Extract the complete listing and repeat it word for word.

● ● ●

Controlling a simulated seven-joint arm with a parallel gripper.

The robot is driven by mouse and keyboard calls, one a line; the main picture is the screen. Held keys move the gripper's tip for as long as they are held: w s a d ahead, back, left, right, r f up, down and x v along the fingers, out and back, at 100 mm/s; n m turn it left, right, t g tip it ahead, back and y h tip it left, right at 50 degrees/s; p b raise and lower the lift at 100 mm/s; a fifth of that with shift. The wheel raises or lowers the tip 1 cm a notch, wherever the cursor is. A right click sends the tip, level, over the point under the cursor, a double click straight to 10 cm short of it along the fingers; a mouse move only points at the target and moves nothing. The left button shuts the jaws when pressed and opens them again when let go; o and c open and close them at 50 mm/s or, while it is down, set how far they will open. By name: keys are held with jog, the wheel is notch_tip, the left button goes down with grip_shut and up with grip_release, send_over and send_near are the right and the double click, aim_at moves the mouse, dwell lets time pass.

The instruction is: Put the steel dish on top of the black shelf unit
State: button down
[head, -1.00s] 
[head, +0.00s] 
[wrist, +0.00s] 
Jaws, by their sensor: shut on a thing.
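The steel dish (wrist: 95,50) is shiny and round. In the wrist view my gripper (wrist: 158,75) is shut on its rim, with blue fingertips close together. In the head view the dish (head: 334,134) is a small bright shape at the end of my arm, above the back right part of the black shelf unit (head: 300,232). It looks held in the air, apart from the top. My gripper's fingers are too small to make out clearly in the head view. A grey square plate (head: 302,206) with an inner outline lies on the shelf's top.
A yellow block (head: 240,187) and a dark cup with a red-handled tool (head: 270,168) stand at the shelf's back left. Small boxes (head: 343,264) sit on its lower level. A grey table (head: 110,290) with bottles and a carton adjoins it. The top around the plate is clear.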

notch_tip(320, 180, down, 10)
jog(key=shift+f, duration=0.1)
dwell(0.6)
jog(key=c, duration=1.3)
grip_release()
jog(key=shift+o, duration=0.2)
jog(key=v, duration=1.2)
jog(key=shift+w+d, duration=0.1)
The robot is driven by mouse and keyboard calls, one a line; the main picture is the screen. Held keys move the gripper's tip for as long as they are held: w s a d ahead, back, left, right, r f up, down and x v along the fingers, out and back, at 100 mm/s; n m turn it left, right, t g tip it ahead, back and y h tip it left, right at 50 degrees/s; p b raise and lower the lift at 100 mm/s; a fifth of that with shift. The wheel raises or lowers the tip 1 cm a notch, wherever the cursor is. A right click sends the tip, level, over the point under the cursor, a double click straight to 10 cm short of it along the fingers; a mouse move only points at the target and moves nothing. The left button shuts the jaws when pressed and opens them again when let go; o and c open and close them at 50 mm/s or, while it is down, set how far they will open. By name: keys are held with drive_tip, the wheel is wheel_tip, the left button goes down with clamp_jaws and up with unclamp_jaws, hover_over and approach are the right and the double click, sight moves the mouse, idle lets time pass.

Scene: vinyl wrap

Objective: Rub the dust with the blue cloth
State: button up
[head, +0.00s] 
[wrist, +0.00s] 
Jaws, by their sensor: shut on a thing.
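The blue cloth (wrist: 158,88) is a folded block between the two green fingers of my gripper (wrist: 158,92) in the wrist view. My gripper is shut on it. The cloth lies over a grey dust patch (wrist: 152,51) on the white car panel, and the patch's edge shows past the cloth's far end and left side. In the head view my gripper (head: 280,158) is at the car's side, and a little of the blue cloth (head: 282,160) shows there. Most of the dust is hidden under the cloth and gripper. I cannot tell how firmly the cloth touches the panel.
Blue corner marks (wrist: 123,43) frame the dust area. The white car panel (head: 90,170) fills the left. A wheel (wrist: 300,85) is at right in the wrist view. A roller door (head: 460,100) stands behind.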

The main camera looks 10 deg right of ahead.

● ● ●

### Output for this exercise:
Controlling a simulated seven-joint arm with a parallel gripper.

The robot is driven by mouse and keyboard calls, one a line; the main picture is the screen. Held keys move the gripper's tip for as long as they are held: w s a d ahead, back, left, right, r f up, down and x v along the fingers, out and back, at 100 mm/s; n m turn it left, right, t g tip it ahead, back and y h tip it left, right at 50 degrees/s; p b raise and lower the lift at 100 mm/s; a fifth of that with shift. The wheel raises or lowers the tip 1 cm a notch, wherever the cursor is. A right click sends the tip, level, over the point under the cursor, a double click straight to 10 cm short of it along the fingers; a mouse move only points at the target and moves nothing. The left button shuts the jaws when pressed and opens them again when let go; o and c open and close them at 50 mm/s or, while it is down, set how far they will open. By name: keys are held with jog, the wheel is notch_tip, the left button goes down with grip_shut and up with grip_release, send_over and send_near are the right and the double click, aim_at moves the mouse, dwell lets time pass.

The instruction is: Put the steel dish on top of the black shelf unit
State: button down
[head, -1.00s] 
[head, +0.00s] 
[wrist, +0.00s] 
Jaws, by their sensor: shut on a thing.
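The steel dish (wrist: 95,50) is shiny and round. In the wrist view my gripper (wrist: 158,75) is shut on its rim, with blue fingertips close together. In the head view the dish (head: 334,134) is a small bright shape at the end of my arm, above the back right part of the black shelf unit (head: 300,232). It looks held in the air, apart from the top. My gripper's fingers are too small to make out clearly in the head view. A grey square plate (head: 302,206) with an inner outline lies on the shelf's top.
A yellow block (head: 240,187) and a dark cup with a red-handled tool (head: 270,168) stand at the shelf's back left. Small boxes (head: 343,264) sit on its lower level. A grey table (head: 110,290) with bottles and a carton adjoins it. The top around the plate is clear.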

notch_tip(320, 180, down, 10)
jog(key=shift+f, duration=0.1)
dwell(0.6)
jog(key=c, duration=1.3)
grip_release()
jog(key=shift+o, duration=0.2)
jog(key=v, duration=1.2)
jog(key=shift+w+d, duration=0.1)
The robot is driven by mouse and keyboard calls, one a line; the main picture is the screen. Held keys move the gripper's tip for as long as they are held: w s a d ahead, back, left, right, r f up, down and x v along the fingers, out and back, at 100 mm/s; n m turn it left, right, t g tip it ahead, back and y h tip it left, right at 50 degrees/s; p b raise and lower the lift at 100 mm/s; a fifth of that with shift. The wheel raises or lowers the tip 1 cm a notch, wherever the cursor is. A right click sends the tip, level, over the point under the cursor, a double click straight to 10 cm short of it along the fingers; a mouse move only points at the target and moves nothing. The left button shuts the jaws when pressed and opens them again when let go; o and c open and close them at 50 mm/s or, while it is down, set how far they will open. By name: keys are held with drive_tip, the wheel is wheel_tip, the left button goes down with clamp_jaws and up with unclamp_jaws, hover_over and approach are the right and the double click, sight moves the mouse, idle lets time pass.

Scene: vinyl wrap

Objective: Rub the dust with the blue cloth
State: button up
[head, +0.00s] 
[wrist, +0.00s] 
Jaws, by their sensor: shut on a thing.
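The blue cloth (wrist: 158,88) is a folded block between the two green fingers of my gripper (wrist: 158,92) in the wrist view. My gripper is shut on it. The cloth lies over a grey dust patch (wrist: 152,51) on the white car panel, and the patch's edge shows past the cloth's far end and left side. In the head view my gripper (head: 280,158) is at the car's side, and a little of the blue cloth (head: 282,160) shows there. Most of the dust is hidden under the cloth and gripper. I cannot tell how firmly the cloth touches the panel.
Blue corner marks (wrist: 123,43) frame the dust area. The white car panel (head: 90,170) fills the left. A wheel (wrist: 300,85) is at right in the wrist view. A roller door (head: 460,100) stands behind.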

The main camera looks 10 deg right of ahead.

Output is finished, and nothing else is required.